Dans la tradition juive les grands auteurs prennent le nom de leur oeuvre la plus importante. Ainsi le grand codificateur Joseph Caro est devenu "Le Choulhan Aroukh" (= La table dressee), sa grande codification des lois du judaisme, et personne ne connait plus le moraliste Israel Meir Kagan que comme "Le Hafetz Hayim" (=Le queteur de vie), le titre de son livre d'ethique.

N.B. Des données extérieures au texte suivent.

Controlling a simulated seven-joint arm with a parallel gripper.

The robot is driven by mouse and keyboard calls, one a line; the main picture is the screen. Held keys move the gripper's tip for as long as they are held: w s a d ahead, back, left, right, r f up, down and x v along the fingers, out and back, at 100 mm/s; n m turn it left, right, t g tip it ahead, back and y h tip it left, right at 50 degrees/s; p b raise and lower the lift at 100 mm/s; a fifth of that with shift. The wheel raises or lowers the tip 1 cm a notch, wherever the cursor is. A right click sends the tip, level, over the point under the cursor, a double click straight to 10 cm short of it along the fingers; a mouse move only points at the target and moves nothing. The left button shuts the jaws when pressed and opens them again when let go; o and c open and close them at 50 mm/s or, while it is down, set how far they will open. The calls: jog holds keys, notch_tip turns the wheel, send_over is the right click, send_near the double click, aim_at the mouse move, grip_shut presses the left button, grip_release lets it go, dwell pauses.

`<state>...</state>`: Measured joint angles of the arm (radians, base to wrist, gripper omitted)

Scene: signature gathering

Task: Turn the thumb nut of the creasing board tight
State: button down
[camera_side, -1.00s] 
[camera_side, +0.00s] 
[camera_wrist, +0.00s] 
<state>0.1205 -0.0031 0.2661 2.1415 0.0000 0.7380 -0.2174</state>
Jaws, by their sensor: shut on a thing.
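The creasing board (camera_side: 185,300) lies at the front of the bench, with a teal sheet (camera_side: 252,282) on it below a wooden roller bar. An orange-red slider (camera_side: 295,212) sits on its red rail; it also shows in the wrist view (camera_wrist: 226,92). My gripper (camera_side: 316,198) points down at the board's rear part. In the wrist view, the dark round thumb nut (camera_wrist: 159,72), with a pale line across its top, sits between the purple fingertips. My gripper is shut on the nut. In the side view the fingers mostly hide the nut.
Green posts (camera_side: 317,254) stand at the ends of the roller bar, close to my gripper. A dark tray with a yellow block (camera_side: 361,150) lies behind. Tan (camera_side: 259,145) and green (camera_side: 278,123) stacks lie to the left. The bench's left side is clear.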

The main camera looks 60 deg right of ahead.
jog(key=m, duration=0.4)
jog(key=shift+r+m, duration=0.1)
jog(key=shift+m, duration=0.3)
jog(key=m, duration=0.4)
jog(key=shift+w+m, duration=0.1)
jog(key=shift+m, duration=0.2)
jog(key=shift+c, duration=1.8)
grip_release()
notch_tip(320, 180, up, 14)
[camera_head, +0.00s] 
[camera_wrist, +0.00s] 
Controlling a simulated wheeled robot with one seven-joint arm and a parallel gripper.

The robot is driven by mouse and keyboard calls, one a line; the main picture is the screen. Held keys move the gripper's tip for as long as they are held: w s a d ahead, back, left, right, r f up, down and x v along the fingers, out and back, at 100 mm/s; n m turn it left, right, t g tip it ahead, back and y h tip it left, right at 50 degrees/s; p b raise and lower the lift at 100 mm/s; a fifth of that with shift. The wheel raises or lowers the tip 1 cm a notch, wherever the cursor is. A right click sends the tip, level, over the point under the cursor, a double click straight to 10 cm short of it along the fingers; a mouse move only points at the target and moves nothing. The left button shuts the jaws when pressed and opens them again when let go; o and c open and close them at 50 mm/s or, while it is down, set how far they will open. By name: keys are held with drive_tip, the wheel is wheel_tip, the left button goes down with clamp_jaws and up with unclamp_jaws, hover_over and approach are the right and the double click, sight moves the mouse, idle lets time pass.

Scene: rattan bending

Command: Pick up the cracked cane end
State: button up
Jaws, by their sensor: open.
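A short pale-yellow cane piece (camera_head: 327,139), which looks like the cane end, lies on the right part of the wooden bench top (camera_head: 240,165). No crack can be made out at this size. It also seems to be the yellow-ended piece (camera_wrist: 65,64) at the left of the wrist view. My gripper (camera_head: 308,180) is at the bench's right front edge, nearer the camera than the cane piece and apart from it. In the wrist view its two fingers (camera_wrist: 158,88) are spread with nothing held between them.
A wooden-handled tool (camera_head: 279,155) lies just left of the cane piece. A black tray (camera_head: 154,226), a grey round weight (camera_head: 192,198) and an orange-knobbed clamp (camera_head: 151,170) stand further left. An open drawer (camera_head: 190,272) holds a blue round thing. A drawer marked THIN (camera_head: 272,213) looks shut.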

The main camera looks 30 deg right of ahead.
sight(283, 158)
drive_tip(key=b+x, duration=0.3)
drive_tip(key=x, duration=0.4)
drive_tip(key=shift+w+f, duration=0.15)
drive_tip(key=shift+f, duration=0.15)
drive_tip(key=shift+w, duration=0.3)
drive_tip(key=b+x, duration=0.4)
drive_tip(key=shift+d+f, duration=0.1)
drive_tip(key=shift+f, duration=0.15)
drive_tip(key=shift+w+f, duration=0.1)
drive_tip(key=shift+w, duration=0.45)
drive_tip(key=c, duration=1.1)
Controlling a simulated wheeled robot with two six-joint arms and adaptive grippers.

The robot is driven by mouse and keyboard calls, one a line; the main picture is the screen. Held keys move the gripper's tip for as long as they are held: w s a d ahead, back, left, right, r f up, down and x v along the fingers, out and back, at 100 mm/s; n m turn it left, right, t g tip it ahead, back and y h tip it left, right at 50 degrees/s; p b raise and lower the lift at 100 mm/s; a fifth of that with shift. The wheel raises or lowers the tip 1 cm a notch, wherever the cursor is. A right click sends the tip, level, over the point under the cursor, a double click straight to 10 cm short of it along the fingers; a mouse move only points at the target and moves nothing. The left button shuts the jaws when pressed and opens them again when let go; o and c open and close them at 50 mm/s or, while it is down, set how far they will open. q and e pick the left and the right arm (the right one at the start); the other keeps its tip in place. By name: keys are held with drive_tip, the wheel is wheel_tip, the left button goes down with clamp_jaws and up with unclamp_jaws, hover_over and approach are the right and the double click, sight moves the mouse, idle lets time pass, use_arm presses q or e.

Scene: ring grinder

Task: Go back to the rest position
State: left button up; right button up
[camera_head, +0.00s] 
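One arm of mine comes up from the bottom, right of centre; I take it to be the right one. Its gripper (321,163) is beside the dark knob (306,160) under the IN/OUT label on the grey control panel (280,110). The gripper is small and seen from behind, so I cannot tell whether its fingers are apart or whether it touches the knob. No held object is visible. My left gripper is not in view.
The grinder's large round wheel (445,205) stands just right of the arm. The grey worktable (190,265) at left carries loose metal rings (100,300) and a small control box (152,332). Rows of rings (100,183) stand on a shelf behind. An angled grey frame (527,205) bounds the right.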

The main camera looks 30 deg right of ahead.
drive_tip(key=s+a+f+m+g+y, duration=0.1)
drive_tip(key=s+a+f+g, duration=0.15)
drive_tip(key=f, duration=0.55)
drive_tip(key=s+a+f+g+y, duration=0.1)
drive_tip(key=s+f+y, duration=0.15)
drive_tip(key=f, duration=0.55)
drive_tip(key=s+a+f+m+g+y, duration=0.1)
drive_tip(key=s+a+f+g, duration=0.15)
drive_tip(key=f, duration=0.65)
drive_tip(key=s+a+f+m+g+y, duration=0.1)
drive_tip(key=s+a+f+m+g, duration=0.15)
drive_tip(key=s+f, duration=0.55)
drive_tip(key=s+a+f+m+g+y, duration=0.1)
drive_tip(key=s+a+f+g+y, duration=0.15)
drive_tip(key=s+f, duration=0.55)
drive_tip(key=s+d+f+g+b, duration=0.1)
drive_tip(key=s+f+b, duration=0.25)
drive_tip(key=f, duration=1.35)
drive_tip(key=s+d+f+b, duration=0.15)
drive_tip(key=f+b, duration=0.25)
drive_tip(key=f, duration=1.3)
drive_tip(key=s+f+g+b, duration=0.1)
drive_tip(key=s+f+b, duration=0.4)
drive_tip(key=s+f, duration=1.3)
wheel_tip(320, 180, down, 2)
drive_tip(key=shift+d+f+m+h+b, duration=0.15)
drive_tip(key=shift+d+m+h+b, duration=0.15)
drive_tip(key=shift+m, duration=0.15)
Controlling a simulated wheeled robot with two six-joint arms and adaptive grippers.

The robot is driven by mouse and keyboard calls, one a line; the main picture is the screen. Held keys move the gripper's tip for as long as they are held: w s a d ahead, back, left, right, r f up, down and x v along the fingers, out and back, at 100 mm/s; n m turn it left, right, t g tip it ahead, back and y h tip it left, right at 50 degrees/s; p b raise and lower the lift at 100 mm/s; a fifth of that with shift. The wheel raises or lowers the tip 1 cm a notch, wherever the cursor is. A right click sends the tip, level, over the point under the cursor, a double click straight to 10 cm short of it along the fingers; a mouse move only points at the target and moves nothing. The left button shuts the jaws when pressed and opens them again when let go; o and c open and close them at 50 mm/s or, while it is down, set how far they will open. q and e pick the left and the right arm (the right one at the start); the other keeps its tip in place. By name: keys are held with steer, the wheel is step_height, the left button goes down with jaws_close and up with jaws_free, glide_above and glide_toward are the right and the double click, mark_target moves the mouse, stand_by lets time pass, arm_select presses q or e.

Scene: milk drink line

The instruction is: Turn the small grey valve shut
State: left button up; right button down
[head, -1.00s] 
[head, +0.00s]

Quelque chose de ce genre est arrive a Leon-Paul Fargue. Il sera pour toujours "Le pieton de Paris". C'est devenu son appellation (controlee), sa particularite, sa distinction, son titre de noblesse. le pieton, marcheur infatigable (=jamais fatigue de sa ville) qui ne s'arrete que pour des coups (boire un coup, discuter le coup). Celui qui nous donne envie de flaner après lui dans des quartiers peu touristiques, en une promenade calme et lente, qui nous introduit chez des monuments sacres comme le Ritz ou les Deux Magots par la porte de derriere, par la petite histoire. Au hasard des flaneries il nous presente des gloires parisiennes du premier tiers du siècle (le sien, pas le notre), certaines connues (Anatole France, Sarah Bernhardt…) et d'autres oubliees (Germaine Tailleferre, Paul Bourget…), du moins en ce qui me concerne moi lecteur d'aujourd'hui. Et quantite d'autres gens aussi. Car les rues de Fargue sont habitees et vivantes, elles ne sont pas qu'un inventaire de lieux, qu'une agglomeration de maisons (les rues de Fargue? Dans ma petite tete ils ne font plus qu'un, lui et sa ville). Fargue privilegie les souvenirs qu'evoquent en lui les lieux qu'il arpente ou qu'il traverse. Je dois dire que quand il s'arrete de marcher, sans rencontrer ni nous parler de personnes vivantes, comme dans ses descriptions du musee ethnographique ou du jardin des plantes, c'est moins interessant. A la limite du guide instructif donc pour moi a la limite du barbant. Il n'y a que l'ecriture, que le style, qui sauve ces chapitres. L'auteur garde sa patine propre quel que soit l'endroit qu'il nous donne a voir.



Fargue est poete. le Paris de Fargue a du style. du charme. On peut tomber amoureux du style de Fargue comme on peut tomber amoureux de Paris. Encore en ce 21e siècle ou on circule plus qu'on ne deambule, ou on lit en diagonale. J'en suis sur, ca m'est arrive (et de lire en diagonale et de tomber amoureux . Eh oui...). Et comme je ne suis pas d'un naturel jaloux, je vous invite a essayer, vous aussi: une petite promenade du cote de Fargue?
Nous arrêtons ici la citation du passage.